Begin
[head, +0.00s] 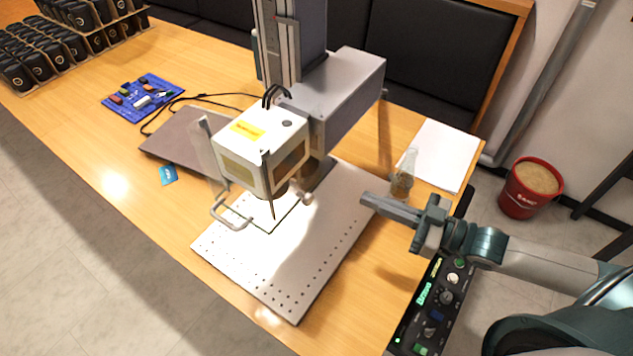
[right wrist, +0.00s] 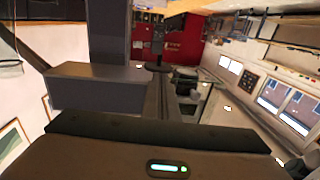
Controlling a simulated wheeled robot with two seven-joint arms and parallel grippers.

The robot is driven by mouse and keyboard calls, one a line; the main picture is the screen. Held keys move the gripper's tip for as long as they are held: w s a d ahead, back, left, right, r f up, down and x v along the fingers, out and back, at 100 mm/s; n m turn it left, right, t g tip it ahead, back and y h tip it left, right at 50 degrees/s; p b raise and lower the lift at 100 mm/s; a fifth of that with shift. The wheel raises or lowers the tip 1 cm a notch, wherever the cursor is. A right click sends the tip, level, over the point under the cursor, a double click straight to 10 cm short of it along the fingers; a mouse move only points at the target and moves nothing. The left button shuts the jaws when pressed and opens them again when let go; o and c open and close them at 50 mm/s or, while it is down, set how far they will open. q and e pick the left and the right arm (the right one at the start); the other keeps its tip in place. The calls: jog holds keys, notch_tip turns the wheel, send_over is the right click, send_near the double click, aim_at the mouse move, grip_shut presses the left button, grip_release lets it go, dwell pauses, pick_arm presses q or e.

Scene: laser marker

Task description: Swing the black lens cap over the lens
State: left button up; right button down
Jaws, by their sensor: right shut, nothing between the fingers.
End
What is the number of lines above that contain the string "robot"? Answer with the number alone.

2